LEWISTON — As elected officials from the state and local levels gathered Tuesday to look ahead to next year, two issues rose to the top of a long list.

Members of the City Council and Lewiston’s legislative delegation largely agreed that they need to find more solutions to confront the state’s dual crises of homelessness and substance use, and local officials pressed the newly elected delegation for more help.

Sitting across from the City Council on Tuesday were state Reps. Mana Abdi, Kristen Cloutier, Margaret Craven and Michel Lajoie, and state Sen. Peggy Rotundo.

On the docket were several high-profile issues, but Lewiston’s unhoused population — and the prospect of more state assistance — was front and center.

Cloutier, the former Lewiston councilor and mayor, said state officials have been following recent discussions on a proposed shelter village, a collaboration between the Twin Cities and Androscoggin County government that has recently stalled.

Cloutier told the council Tuesday that the governor’s office is willing to “supply us with financial resources” toward the project if the local governments can come together on a site for the village. The original proposal was for the placement of 24 modular units, which could house up to 48 people.

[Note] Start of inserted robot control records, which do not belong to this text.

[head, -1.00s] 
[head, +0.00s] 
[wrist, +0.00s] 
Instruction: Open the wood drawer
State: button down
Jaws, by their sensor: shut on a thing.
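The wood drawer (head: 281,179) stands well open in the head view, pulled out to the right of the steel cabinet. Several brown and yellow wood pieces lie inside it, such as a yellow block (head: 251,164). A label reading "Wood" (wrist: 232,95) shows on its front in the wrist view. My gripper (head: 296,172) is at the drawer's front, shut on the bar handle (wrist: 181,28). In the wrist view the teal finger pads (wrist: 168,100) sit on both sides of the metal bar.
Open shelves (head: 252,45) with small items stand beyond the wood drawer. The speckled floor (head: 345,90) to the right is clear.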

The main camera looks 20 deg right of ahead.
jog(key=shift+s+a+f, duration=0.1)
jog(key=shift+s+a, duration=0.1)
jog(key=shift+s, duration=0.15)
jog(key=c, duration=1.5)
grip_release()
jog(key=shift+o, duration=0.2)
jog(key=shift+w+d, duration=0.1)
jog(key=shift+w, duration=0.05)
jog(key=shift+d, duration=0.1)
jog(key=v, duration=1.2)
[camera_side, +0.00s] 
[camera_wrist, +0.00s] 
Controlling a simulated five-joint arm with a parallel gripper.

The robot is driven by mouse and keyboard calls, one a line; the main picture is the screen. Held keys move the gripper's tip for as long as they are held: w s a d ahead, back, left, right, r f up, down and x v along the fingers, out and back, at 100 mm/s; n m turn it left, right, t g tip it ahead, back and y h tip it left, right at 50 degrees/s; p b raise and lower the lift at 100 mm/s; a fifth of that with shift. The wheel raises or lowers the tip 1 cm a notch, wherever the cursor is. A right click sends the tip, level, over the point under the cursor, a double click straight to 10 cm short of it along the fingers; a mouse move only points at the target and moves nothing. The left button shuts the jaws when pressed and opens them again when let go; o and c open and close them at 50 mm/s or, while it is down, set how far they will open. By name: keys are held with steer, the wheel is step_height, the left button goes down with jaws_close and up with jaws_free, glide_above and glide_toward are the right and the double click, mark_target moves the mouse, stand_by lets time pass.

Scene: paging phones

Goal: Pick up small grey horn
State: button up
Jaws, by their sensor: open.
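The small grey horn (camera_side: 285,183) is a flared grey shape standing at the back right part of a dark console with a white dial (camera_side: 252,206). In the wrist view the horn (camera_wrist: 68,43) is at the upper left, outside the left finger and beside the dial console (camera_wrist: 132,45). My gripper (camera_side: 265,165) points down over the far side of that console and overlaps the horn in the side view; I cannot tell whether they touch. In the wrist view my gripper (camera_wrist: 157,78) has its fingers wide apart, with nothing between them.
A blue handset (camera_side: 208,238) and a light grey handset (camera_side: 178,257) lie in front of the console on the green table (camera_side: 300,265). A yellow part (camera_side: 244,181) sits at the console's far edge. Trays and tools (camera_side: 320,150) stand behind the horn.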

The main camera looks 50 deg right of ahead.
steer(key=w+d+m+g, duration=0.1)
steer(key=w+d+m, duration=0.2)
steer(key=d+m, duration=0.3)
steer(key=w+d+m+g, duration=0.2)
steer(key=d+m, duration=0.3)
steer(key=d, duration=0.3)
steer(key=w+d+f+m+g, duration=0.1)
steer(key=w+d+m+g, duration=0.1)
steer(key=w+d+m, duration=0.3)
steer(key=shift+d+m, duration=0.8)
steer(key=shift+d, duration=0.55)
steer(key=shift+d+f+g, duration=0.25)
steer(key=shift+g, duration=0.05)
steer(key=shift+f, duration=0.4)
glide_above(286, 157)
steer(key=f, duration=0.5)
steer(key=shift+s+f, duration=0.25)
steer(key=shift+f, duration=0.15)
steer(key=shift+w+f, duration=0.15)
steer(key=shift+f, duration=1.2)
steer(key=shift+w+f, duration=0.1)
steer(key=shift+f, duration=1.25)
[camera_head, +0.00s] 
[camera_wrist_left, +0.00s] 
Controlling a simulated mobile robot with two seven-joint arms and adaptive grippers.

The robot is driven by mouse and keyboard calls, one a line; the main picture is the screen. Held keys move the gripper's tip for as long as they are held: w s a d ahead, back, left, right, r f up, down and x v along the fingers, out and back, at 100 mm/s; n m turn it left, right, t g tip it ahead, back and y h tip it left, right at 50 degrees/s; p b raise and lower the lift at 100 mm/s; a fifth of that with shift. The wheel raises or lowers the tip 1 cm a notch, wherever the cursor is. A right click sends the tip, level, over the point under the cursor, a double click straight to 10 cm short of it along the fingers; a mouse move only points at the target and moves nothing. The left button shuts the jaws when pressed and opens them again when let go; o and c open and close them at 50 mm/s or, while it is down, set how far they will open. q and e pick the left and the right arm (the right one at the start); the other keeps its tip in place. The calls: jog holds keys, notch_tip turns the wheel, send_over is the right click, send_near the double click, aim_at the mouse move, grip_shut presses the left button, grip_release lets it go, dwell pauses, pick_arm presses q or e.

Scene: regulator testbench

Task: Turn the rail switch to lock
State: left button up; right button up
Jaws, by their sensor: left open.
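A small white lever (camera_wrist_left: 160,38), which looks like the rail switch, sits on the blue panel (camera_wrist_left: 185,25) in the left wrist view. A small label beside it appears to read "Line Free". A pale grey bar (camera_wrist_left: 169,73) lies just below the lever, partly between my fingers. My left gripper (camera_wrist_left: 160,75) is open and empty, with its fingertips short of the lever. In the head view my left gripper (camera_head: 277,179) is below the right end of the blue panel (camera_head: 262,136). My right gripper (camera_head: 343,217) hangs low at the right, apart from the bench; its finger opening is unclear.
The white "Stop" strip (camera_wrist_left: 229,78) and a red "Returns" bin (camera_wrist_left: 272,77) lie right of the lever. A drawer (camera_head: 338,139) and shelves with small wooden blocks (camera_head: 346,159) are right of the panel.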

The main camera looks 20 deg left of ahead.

While the prospect of state funding is a new development, others in the delegation said there are still serious concerns with the “village” model.

Craven said she’s heard concerns over the cost of the portable units, as well as safety and sanitation.

“Other states have tried this model and been really sorry that this was the model they set up,” she said, urging the cities to consider different models.

City Administrator Heather Hunter said that while who would provide security hadn’t been decided, the proposed budget included security, as well as counselors for several services. To date, the parties have not been able to agree on how to fund the estimated $1.5 million price tag.

While state officials pointed to the recently created statewide hub model, which places nine coordinators across the state to better manage responses to homelessness, some councilors said there simply aren’t enough resources available — especially for substance treatment.

Councilor Rick LaChapelle, who lost to Rotundo in a bid for the District 21 Senate seat, said he sees the devastating effects of the opioid crisis firsthand. LaChapelle estimated that one person per month is dying of an overdose in the boarding houses he owns.


“I’m passionate because I live it, I see it,” he said. “This addiction and mental health issue, is hands down the number one issue.”

LaChapelle, adding that he’s seen how hard it is to find treatment options for people, urged state officials to pursue more solutions.

“We have to address it a little deeper than ‘we have a coordinator who will tell you where to go.’ There’s nowhere to go,” he said.

Councilor Stephanie Gelinas, co-chairperson of the city’s ad hoc substance use committee, said it will take a comprehensive approach, which includes more local treatment options.

“People in Lewiston are going everywhere else to get help, because there are no facilities to help them here,” she said.

Gelinas told the state delegation that the committee is in the position to act on proposals “if the funding was there.”


She added that to make the best use of opioid lawsuit settlement funds that have begun to be dispersed, communities should “come together and regionalize our efforts and do something bigger.”

Also requested by councilors Tuesday was potential funding for “encampment cleanup.”

LaChapelle said the city has incurred heavy cleanup costs due to the high number of unhoused people camping in wooded areas, which he said was largely out of sight until late fall.

Councilor Larry Pease said once the city moves along an encampment, “they find another place.”

“We’ve got to find someplace for these people to go, because we’re just moving them,” he said.